The UK is considering a new system for shareholder ID that would provide a quicker and cheaper way for companies to gain information on their end investors.
The plan is included in an interim report by the Digitization Taskforce, which is investigating how to modernize the UK’s shareholding system.
The report puts forward a number of ‘potential recommendations’ for market participants to consider and respond to. They include bringing forward legislation to make all shareholdings digital and mandating a ‘common communication protocol’ to support interaction between issuers and investors.
Once those two elements are in place, it should be ‘eminently possible for issuers to seek information on their ultimate beneficial holders (UBOs) in a timely and cost-efficient way,’ the report says.
‘We believe intermediaries should have this obligation placed on them as a condition of participation in the clearing and settlement system, and to put in place common technology that enables them to respond to UBO requests from issuers within a very short timeframe,’ it adds.
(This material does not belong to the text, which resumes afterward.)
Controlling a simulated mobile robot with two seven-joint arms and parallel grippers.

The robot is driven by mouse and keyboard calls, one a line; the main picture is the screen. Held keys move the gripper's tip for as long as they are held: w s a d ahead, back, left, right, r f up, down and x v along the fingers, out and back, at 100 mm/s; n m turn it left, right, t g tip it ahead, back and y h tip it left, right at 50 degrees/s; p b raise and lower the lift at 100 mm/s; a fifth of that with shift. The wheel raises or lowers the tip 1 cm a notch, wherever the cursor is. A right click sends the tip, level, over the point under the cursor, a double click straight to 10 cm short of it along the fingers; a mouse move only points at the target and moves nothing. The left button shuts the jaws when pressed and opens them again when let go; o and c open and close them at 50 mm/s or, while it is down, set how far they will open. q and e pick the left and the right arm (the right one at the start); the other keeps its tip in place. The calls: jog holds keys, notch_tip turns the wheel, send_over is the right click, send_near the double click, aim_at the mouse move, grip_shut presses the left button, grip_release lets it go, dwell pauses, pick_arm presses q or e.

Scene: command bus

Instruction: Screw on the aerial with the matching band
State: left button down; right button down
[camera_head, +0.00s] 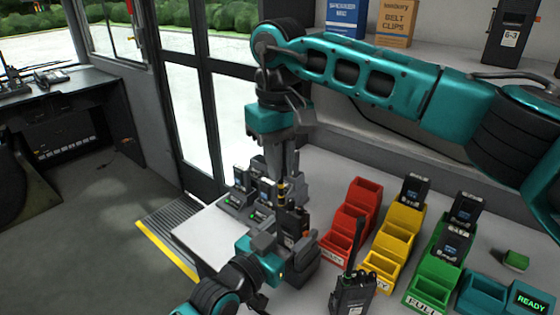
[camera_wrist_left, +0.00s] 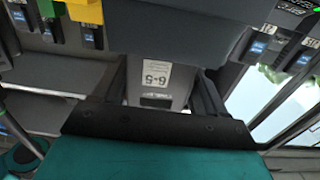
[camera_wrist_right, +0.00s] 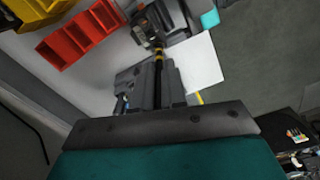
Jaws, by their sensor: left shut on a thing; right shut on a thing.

In the UK, issuers can use a process called a Section 793 notice to force the disclosure of information from anyone it believes to be ‘interested’ in their shares – a process the report calls ‘costly and slow’.
The report asks for opinions on the new system and whether there should be baseline expectations around the speed of disclosure and frequency of use. It also requests feedback on whether intermediaries should be able to provide aggregate information about investors under a certain ownership threshold.
The taskforce is also investigating how to ensure that shareholders can exercise their rights. In the UK, most retail investors hold shares via a broker and historically have not had an easy way to receive information from companies or vote at AGMs.
The situation has changed notably over the last two years, however, with major retail brokers setting up new services to provide alerts about company meetings and facilitate online voting.
The interim report says market forces appear to be providing a solution and intermediaries should not be mandated to facilitate access to shareholder rights, as long as they are clear about what services they provide.
‘Intermediaries offering shareholder services should be fully transparent about whether and the extent to which clients can access their rights as shareholders, as well as any charges imposed for that service,’ proposes the report.
‘Where intermediaries offer access to shareholder rights, the baseline service should facilitate the ability to vote, with confirmation that the vote has been recorded, and provide an efficient and reliable two-way communication and messaging channel, through intermediaries, between the issuer and the UBOs.’
Sir Douglas Flint, chair of the taskforce, has requested feedback on the report’s findings by September 25. The final recommendations are expected early next year.